I have several questions about data architecture that are rooted in CIM data models and performance considerations.
Background:
We have about 2T of new log data every day.
Some sourcetypes get 100's of M of new events per day, one gets 1.1 B new events per day, quite a few get a few M new events per day.
From a data architecture standpoint, we generally drop our events from a given log generator type into a index and sourcetype for the technology, such as windows events go into index = win sourcetype = win. These are not the real names, but you get the idea.
When evaluating the CIM data models, windows events span a range of data models, depending on the event type.
As an example, Windows events can potentially be a part of the following CIM data models (list not complete) -
Alerts
Application State
Authentication
Certificates
Inventory
etc...
Questions:
Given that we have massive data considerations and this could adversely affect the performance of any given search, wouldn't it be prudent to create a data architecture that would sort data into smaller piles by index and sourcetype that more closely mimics the CIM data models?
Would changing our sourcetype for windows events from sourcetype = win to sourcetype = win-authentication and sourcetype = win-application-state (et. al.) have significant implications on performance and potentially reduce the search target area of a given model from a really big 'pile' to a smaller, more specific 'pile' of event types?
Would such a data architecture give noticeably better performance improvements over data model acceleration or in addition to data model acceleration or would it be a wash?
Does anyone else out there leverage any data architecture based designs at the index and sourcetype levels for their data due to performance concerns? If so, can you give an example of your data architecture design and ballpark volumes of data? What other considerations may have led you to that data architecture design?
Are there any flaws in this line of thinking? Is it potentially too much work to manage when contrasted with potentially small performance gains? Are the performance gains worth the overhead of setting up and maintaining the data architecture?
The key to Splunk performance is ensuring that you reduce a search to the minimum amount of results as soon as possible, ie, at the indexer. If you have an index with all windows events, and are searching for just authentication events, you'll be better off doing as you said - adding a sourcetype which separates those auth events from all the other win events. Splitting the events into a different index won't make too much of a difference in performance, unless it's very sparse data that you're regularly searching. Having a large number of indexes won't help your sanity. It's more about making sure the data you want to search has specific information that can be searched that eliminates all other unneeded data as early as possible in the search process. 2T/day is not a lot of data for Splunk if tuned properly. Your search optimization will matter more than anything. Read up on Splunk search optimization here - https://docs.splunk.com/Documentation/Splunk/latest/Search/Aboutoptimization.

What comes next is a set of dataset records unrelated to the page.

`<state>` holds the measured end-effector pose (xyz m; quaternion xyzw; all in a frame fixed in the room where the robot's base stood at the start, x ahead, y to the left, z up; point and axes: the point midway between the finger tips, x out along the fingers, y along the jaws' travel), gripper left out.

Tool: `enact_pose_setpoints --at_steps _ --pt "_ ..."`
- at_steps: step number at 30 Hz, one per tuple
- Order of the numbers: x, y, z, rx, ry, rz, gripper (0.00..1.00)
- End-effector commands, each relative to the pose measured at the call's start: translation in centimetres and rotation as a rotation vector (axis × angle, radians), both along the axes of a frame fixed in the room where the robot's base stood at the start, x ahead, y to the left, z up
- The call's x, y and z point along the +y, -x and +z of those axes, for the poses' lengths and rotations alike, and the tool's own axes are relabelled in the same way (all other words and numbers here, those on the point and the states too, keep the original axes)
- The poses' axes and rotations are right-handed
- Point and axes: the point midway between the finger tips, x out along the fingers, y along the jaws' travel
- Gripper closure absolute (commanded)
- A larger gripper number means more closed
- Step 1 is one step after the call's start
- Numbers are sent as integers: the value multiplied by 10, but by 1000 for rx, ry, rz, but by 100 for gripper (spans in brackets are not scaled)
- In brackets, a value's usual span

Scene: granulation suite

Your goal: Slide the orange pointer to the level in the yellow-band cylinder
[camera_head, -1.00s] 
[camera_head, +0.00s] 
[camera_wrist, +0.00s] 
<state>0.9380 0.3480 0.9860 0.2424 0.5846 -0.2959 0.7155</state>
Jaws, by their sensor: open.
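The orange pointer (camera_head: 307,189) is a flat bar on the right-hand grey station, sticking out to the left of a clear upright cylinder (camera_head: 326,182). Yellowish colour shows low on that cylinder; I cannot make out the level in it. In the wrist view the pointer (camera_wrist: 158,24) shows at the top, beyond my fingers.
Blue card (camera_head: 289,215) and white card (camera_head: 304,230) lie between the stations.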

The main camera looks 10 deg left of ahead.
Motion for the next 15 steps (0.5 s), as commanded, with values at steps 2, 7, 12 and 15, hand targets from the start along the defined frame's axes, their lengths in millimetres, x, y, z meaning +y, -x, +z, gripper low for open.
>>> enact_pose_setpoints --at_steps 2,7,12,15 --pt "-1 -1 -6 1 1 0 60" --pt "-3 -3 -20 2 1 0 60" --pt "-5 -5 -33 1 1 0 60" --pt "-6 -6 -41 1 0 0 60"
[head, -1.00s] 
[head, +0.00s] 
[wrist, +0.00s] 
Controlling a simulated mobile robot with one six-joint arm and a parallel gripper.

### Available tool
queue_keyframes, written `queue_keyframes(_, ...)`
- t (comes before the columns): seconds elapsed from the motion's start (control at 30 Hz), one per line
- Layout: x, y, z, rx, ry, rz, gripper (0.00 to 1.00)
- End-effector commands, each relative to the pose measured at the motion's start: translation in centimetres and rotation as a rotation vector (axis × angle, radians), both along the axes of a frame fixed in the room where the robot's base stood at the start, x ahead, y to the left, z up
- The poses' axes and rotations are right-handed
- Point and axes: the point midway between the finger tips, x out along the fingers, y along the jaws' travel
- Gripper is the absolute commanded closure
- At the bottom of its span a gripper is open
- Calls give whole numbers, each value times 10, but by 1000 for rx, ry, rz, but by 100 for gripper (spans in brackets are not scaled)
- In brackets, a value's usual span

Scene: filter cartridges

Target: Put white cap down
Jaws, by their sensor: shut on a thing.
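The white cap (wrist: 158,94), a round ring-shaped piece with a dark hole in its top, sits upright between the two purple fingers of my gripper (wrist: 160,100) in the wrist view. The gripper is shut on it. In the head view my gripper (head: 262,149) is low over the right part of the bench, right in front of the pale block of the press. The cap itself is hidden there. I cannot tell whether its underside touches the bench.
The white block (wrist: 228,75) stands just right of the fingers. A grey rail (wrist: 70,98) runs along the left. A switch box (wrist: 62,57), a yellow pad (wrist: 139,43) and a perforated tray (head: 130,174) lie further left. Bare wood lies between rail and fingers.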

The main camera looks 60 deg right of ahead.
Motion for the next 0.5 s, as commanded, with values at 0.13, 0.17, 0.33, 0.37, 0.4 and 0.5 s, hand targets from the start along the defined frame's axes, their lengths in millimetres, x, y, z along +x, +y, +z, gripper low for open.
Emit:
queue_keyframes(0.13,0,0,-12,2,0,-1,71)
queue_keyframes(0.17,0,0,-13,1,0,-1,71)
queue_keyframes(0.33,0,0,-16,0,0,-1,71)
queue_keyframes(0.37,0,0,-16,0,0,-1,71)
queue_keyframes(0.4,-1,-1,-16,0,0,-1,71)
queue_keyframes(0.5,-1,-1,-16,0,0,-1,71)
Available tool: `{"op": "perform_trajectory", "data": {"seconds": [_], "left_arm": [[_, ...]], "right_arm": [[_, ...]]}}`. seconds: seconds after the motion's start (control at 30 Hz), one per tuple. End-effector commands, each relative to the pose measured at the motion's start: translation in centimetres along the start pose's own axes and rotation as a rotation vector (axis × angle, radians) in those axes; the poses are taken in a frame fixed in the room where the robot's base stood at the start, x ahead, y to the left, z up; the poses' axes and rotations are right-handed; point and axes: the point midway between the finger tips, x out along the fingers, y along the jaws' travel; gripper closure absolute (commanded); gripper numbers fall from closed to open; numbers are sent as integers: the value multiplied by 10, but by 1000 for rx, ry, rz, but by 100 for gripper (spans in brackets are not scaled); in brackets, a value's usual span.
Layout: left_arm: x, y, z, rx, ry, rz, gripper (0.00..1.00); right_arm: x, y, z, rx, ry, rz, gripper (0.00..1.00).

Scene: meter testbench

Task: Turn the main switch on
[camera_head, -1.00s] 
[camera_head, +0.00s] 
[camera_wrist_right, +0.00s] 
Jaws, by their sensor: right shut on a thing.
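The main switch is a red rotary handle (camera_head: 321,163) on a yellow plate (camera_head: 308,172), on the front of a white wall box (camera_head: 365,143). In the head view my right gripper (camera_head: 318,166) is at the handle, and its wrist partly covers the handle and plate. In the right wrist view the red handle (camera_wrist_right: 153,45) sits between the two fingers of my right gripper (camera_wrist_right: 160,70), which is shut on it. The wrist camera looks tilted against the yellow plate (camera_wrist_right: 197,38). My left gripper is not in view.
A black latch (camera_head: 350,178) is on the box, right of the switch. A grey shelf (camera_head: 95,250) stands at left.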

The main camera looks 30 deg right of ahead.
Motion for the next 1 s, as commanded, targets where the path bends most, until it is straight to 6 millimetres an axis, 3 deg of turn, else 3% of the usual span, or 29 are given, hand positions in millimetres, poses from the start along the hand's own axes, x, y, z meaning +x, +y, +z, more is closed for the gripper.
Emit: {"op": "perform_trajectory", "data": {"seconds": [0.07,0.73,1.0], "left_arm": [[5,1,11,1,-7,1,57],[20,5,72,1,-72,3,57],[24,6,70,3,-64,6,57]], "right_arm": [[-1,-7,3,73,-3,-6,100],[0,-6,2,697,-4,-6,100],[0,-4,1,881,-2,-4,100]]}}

Make sure you're well tuned for large data ingestion (auto_high_volume buckets, etc), and that your searches are designed to limit the data being looked at. Tight time ranges, using source types, explicit indexes, etc. Don't do index=* sourcetype=win*. Run the data quality reports in the management console and make sure your events are clean, and that your time spans of data are current. Add tags to data on ingest if necessary.
If you run a search which returns huge volumes of data to the search head, then you can quickly make a mess of your environment. For example, if you had one billion events with sourcetype "data" that were not well delimited so Splunk could not extract fields from it (say, a syslog formatted message with a json object inside), and you wanted to search for a key with value "pizza" which occurs only once in those billion events, you'd be hosed. With json data within a syslog message field, the individual keys in the json will not be extracted by default at index time (you will have a timestamp and a message key, and no fields within the json object). You would have to run an spath to extract the fields (something like "index=blah sourcetype=data | spath input=message | fieldname=pizza"), and Splunk cannot do that on the indexers, but has to retrieve all billion events in the initial search, and return them to the search head and then the spath runs on the search head. If your data is fixed so the fields are properly extracted at index time, then your search would be "index=blah sourcetype=data fieldname=pizza", and Splunk would find the one event with that key on the indexer super quickly.